The militarization of the political divide was slow and uneven. If the symbolic first shots were those of the snipers in Kiev firing at Maidan protesters, it is still unclear whether these were regime security forces or, as analysis of the forensic evidence suggests, hard-right militants from the protesters’ ranks.footnote7 Certainly the new Interior Minister, Arsen Avakov, integrated the hard-right street fighters of the Pravy Sektor into the National Guard before sending it to crush the ‘terrorists’ in the east. In Mariupol, Interior Ministry forces apparently massacred twenty people, including local policemen who refused to put down local anti-Maidan protests. In Odessa, on the other hand, civil forces faced off against each other: some 2,000 nationalist football supporters, armed with makeshift weapons, attacked a camp of 300 pro-Russian protesters in the central square; forty of the protesters died when the nationalists torched the trade-union offices in which they had tried to barricade themselves for protection.footnote8
The two sides in the civil conflict were an uneven match. The new government in Kiev not only possessed the resources of the state—by June 2014, its air force and artillery were hammering the rebel Donbas cities—but was more politically focused and socially cohesive, bound together by antipathy to Russia and the prospect of joining the West. The easterners’ demands were more diffuse: federalization, regional autonomy; initially, less than a third were in favour of outright secession.footnote9 They did not have a strategy as such. Ideologically, the first protests drew above all on the notion of democratic self-determination, mirroring the Maidan. To this, the milieu of veterans’ clubs and martial-arts associations from which the militias were drawn added a harder Russian-nationalist layer, legitimized by the Kremlin’s myth of an anti-fascist mobilization against the ‘Kiev junta’.
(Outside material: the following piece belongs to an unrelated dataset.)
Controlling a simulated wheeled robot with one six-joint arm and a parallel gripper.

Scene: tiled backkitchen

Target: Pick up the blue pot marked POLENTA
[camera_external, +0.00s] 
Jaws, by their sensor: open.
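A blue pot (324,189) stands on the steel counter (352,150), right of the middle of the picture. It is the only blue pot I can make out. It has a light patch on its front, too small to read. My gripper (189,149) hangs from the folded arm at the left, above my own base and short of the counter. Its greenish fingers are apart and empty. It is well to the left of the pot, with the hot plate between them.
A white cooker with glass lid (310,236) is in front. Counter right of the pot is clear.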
Both sides looked to outside powers for help. The State Department had long had a large presence in Kiev and the eu states funded a host of ngos. They had backed Yanukovych’s opponent in the 2010 election, the nationalist Yulia Tymoshenko, and supported the Maidan uprising against him. Victoria Nuland, the Obama Administration’s woman on the spot, was intensely involved in appointments to the new governing bloc in Kiev, which included pro-Western oligarchs, neoliberals, human-rights ngos, hard-line nationalists and elements of the far right. Here Washington had swept aside an agreement between Yanukovych and the opposition, guaranteed by Germany, Poland and France, for a peaceful transition, early elections and reversion to the Constitution of 2004, and winked at the final violent assault on the Presidential Administration building. Obama’s people, Vice President Biden among them, aimed for a more conclusive outcome to the east-west to-and-fro of political power in Ukraine. In response, Putin took control of majority-Russian Crimea, where Moscow already had basing rights for its fleet and for a force of 25,000—assets it saw as under threat from the new regime in Kiev. Obama declared this an outrage to international law and slapped on sanctions.
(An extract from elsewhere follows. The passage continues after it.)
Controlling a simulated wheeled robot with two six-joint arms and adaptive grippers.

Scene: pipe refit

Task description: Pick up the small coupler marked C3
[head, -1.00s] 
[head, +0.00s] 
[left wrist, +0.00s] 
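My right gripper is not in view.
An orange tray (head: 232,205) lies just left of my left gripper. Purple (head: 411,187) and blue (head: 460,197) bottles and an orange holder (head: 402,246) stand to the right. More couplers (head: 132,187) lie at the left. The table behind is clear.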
The smooth annexation of Crimea raised hopes among the rebel militias that Putin would bail them out, too. Instead, Russia sent only what was necessary to keep the people’s republics going—including covert armed support, in the Northern Wind operation of August 2014—without offering official recognition. In 2015 Putin forced their unwilling representatives to sign the Minsk Accords, which curbed their expansion. Moscow’s object was to block Ukraine joining nato, not the liberation of the Donbas. At the same time, Washington was arming and training Kiev’s forces, sucking oxygen from the Minsk Accords. Under Biden, the pace quickened. In 2021, Ukraine took part in extensive army and naval exercises with nato powers and signed a new ‘Strategic Partnership’ agreement with the us. The upshot of the civil conflict was thus an externally armed stalemate. In a context where the majority of Ukrainians remained politically passive, the Russian and us interventions—each at the invitation of partisan forces—served to strengthen the conflictual dynamic.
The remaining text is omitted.